This wasn’t always the case.
Today, The FA’s strapline is For All.
But as pointed out by Martin Glenn, the former FA CEO, football’s governing body used to define football as ‘11 men playing on grass’.
This was a calamitous mistake, leading to missing two big growth markets: women and six-a-side.
Likewise, athletics NGBs were very sniffy about Parkrun, and now try to take credit for it.
The funnel creates an incentive to over promise at the top end, and ignores the really hard work in the middle.
Google’s Messy Middle
Spoiler: People are irritating.
They don’t behave in a linear fashion, as assumed by marketers.
Google knows this better than any other organisation on earth.
That’s why its own view of the funnel is worth consideration.
YouTubers v Player endorsements
Talking of top of funnel strategy…
YouTube and TikTok are pretty much how I consume golf today.
So, the next episode of Wedge Issues has the most followed golf creator in the world as its next guest, Rick Shiels.
Shiels and other golf creators pose a good question for Callaway and other major brands.
What is the value of player endorsements now?
The old school cap and bag deals work great when your players win, as Xander Schauffle did at Troon, playing Callaway clubs and balls.
But how many Xanders are there?
How many tour players sell product, really?
But what happens if you redirect that spend, moving the money away from tour players and toward the creator market?

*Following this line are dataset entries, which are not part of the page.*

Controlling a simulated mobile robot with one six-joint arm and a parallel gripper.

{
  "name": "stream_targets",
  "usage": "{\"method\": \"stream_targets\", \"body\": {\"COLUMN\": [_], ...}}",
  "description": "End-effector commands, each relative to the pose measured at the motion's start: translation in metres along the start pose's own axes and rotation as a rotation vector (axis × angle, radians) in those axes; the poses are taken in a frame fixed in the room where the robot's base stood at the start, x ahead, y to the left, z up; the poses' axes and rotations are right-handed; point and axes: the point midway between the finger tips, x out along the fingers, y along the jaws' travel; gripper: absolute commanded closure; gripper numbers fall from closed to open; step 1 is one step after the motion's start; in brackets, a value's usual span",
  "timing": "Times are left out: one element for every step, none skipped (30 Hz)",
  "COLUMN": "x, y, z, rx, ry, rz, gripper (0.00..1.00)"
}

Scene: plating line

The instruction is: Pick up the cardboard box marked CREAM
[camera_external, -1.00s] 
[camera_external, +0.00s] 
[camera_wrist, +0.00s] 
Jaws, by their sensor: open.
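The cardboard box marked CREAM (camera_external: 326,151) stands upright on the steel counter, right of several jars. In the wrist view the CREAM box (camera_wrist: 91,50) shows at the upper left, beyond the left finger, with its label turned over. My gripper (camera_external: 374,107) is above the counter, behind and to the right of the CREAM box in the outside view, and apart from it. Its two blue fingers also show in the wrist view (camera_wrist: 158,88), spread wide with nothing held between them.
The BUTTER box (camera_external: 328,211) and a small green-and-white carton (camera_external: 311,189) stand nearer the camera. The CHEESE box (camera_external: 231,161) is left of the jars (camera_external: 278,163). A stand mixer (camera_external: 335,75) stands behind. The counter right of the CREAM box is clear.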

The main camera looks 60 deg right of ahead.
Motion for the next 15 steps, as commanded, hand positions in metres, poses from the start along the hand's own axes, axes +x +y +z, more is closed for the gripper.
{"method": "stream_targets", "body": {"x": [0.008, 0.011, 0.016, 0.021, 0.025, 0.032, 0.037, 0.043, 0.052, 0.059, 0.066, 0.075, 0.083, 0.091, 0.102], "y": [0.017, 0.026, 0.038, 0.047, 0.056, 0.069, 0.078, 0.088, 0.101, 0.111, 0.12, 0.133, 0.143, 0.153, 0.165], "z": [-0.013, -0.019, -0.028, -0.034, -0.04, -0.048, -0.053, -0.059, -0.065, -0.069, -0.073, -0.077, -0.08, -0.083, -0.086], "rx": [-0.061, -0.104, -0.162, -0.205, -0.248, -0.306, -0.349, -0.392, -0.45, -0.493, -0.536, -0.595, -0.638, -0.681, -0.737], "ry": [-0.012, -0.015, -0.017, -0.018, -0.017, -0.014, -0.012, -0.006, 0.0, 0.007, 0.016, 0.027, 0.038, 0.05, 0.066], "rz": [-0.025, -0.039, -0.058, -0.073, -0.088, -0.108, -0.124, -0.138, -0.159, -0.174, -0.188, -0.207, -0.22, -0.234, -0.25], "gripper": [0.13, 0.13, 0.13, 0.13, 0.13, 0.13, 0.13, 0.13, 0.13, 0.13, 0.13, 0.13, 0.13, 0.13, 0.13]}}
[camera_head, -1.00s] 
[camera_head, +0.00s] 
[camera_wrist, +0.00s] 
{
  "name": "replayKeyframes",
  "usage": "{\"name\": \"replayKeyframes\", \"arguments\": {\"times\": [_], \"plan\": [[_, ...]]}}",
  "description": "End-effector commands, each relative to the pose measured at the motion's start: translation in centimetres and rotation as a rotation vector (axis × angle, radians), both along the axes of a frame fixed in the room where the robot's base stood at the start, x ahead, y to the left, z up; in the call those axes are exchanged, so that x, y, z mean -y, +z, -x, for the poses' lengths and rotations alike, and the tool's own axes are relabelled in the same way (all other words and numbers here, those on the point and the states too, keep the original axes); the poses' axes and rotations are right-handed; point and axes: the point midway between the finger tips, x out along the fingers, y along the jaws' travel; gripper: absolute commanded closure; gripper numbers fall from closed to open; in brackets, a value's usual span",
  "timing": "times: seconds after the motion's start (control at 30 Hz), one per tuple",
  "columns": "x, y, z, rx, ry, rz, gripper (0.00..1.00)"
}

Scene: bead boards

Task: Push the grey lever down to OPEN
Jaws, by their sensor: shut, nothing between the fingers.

Xander is about high performance, Rick is about entertainment, and relatability.
But what would a Rick Shiels club deal be worth, compared to most tour pros?
(Note: Shiels doesn’t do club deals, because a lot of his content is product reviews, so conflict of interest).
See also, watch Xander on the prize money hikes post-LIV:
Paris 2024 - What popped and why it matters
What do you remember from the Olympics in Paris?
And was it much to do with what the IOC sold to its official partners?
Hear the recent podcast, and then download KORE’s new data, fresh from Paris.
What if, the IOC took the lead in the climate emergency?
Dr Caroline Lucas was my local MP until she stepped down at the recent election. She’s going after the sponsors.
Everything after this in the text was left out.